The CYC-Net Press CYC-Online




New supervisors: promoted from within

Hy Resnick

Child Care agencies sometimes promote their best child care staff to a supervisor’s job for lots of good reasons. They know the kids, the agency, the local community and the staff – all of which, of course, have history, strengths — and foibles. These factors can enable the newly-promoted supervisor to become a good supervisor, and within a relatively brief learning period.

But there is a down side – tensions caused by the new supervisors former co-workers on one hand and new colleagues on the other hand. The former co-workers tease them and test them and make it hard for them to just ‘hang out’. This new behavior is rarely planned or intended; it sort of happens – sometimes because of resentment that they were not selected, or simply because things are different. And so it becomes more and more difficult for new supervisors to just ‘drop by’ the staff coffee room as they used to.

Even socializing outside of the agency in the local bar happens less frequently and over time the new supervisor finds he or she is turning to new colleagues more and more for socializing, quickie conferences and informal meetings.

But in this group, too, there is a certain coolness that persists for a time until the new supervisors learn their jobs, spend more time with other supervisors and begin to show real identification with management.

As time goes by new supervisors learn their jobs, feel more accepted by their new coworkers and less time with their old buddies.
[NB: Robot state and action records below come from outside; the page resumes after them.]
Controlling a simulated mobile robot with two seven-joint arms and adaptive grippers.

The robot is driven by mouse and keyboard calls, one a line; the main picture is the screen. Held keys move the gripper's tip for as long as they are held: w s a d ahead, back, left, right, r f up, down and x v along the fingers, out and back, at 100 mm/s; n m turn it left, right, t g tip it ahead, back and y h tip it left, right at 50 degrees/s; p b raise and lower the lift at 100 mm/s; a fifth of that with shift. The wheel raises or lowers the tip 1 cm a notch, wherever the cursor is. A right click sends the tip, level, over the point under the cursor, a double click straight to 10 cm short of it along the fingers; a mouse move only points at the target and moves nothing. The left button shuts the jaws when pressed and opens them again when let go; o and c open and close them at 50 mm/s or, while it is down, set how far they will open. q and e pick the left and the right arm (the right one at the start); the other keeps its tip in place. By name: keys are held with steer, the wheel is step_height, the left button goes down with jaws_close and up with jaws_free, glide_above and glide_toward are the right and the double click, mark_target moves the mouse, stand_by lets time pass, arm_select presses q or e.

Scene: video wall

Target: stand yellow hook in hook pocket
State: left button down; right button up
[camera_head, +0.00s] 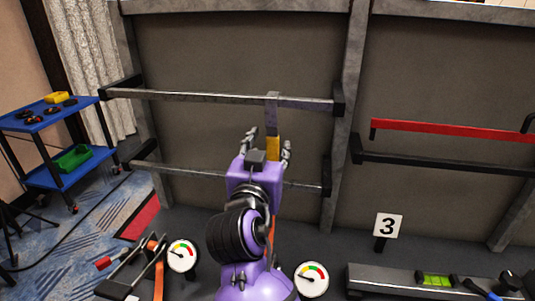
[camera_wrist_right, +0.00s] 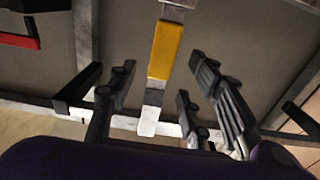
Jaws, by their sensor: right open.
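The yellow hook (camera_head: 273,147) is a flat grey metal strip with a yellow section. It hangs upright from the upper rail (camera_head: 215,97) of the left wall bay. My right gripper (camera_head: 268,146) is open, with its fingers up around the yellow section. In the right wrist view the yellow section (camera_wrist_right: 166,50) shows between the spread fingers (camera_wrist_right: 163,82), with gaps on both sides. The bare metal end lies nearer the palm. I cannot make out the hook pocket. My left gripper is not in view.
A lower rail (camera_head: 205,176) crosses behind my right arm. A red bar (camera_head: 450,131) is mounted in the right bay. A blue cart (camera_head: 50,117) is at left.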

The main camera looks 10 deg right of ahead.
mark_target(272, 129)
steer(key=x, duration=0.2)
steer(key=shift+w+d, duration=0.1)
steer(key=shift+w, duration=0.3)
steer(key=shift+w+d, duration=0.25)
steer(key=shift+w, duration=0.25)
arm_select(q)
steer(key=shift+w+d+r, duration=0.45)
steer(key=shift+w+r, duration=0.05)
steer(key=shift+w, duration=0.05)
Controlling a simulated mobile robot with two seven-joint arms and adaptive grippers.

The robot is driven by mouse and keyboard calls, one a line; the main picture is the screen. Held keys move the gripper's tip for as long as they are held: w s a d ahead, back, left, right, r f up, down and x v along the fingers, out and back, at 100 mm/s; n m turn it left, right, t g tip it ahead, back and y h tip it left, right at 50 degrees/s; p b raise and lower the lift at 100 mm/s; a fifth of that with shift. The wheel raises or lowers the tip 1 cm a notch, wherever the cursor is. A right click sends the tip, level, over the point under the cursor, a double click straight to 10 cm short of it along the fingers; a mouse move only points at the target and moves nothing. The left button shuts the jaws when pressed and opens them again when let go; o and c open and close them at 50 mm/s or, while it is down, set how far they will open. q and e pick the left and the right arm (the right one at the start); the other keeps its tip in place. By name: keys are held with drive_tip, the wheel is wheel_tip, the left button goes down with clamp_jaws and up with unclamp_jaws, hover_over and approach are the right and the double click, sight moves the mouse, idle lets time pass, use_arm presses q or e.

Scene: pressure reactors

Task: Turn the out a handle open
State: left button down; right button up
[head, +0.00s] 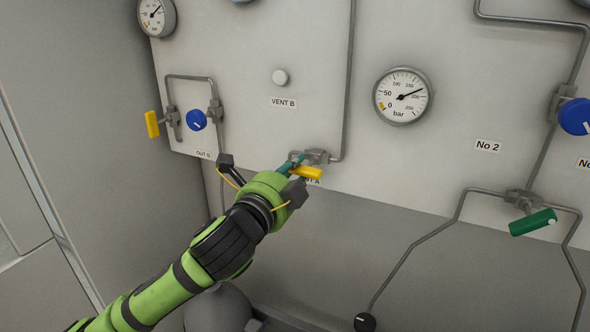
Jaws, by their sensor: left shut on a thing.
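The out A handle (309,173) is a small yellow lever on a grey valve (317,156) at the lower edge of the white panel. Its label below is partly hidden, and only its end, with the letter A, shows. My left gripper (292,165) reaches in from the lower left. Its teal fingers are shut on the left part of the yellow handle. The handle's right end sticks out beside the fingers and points right. The exact grip is partly hidden by the gripper body. My right gripper is not in view.
A second yellow handle (152,125) and a blue knob (196,120) sit at left above OUT B. A pressure gauge (403,96) is at upper right. A green handle (533,222) and a blue knob (575,116) are at far right. Thin pipes run along and below the panel.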

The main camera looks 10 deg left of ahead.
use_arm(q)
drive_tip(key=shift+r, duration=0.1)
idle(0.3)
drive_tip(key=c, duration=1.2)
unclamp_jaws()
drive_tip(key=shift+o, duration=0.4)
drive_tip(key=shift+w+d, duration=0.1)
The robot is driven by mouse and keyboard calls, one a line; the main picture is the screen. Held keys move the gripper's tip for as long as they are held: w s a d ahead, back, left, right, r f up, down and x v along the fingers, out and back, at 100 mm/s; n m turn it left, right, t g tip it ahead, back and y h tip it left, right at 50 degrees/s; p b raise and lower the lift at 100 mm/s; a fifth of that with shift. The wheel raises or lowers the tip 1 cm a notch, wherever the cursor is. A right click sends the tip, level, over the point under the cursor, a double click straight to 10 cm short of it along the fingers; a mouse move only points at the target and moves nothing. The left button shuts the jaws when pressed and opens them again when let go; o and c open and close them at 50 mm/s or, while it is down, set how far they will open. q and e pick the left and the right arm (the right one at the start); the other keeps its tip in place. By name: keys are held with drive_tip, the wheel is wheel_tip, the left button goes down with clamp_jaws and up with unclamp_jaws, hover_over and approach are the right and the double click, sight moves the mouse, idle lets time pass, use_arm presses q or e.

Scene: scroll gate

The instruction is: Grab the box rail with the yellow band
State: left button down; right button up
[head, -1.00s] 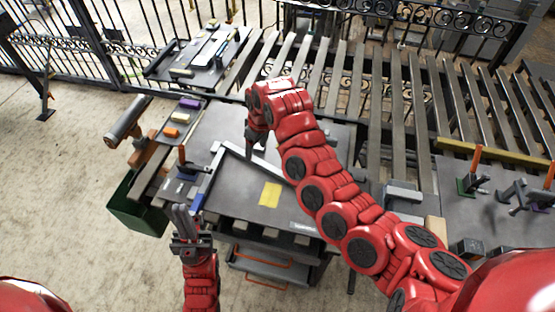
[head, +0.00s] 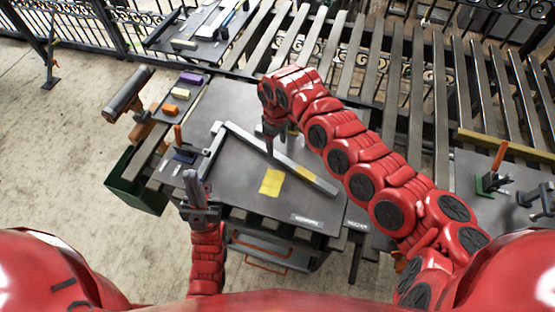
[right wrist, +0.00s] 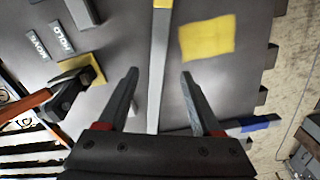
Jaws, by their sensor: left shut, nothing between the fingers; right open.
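The box rail (head: 250,142) is a long thin grey bar lying diagonally across the dark tabletop, with a yellow band (head: 305,173) toward its lower-right end. In the right wrist view the rail (right wrist: 157,75) runs upright in the picture, and its band (right wrist: 160,4) shows at the top edge. My right gripper (head: 271,149) points down at the rail's middle. In its wrist view the open fingers (right wrist: 158,74) appear on either side of the rail, with gaps. I cannot tell their exact height. My left gripper (head: 189,177) is shut and empty at the table's left front edge.
A flat yellow square (head: 271,182) lies near the rail. A clamp with an orange handle (head: 178,134) stands at the left, near small orange and purple blocks. A slatted conveyor (head: 345,65) runs behind. A green bin (head: 130,190) stands left of the table.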

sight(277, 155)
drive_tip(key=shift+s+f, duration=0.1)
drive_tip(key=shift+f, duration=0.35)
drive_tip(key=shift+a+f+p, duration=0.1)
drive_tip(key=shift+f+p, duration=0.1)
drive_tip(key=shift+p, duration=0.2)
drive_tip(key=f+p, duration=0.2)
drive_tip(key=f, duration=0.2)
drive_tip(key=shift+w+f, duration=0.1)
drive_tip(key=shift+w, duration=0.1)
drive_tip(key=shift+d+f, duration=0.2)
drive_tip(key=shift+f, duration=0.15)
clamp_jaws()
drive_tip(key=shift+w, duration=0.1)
This leads to a substantial change in relationships – your old friends begin to see you in a different way – less as an old friend and more as part of management. You in turn also change your view of them when they seem to not understand management’s viewpoint. You begin to use the ‘them’ pronoun when you talk about your former coworkers where you used to say ‘we’!

Although it is difficult to go back and forth between these two worlds, promoting staff from within to supervisory positions can have a real and perhaps unexpected payoff if it is handled well. The new supervisor who obviously has recent experience with service delivery problems can bring to top management perspectives of the service delivery staff which sometimes differ significantly from supervisors’ perspectives and may not have been heard. If this understanding can be communicated effectively to top management, the agency can be helped to operate more effectively and humanely because of the ‘insights’ provided by the newly-promoted supervisor.

New supervisors may gradually lose friendships when promoted to higher ranks but they can also gain new friendships among the new peers in the managerial ranks. Newly-promoted people can thus be helpful both to old friends and to the organization as a whole by bridging experience and insights between organizational levels.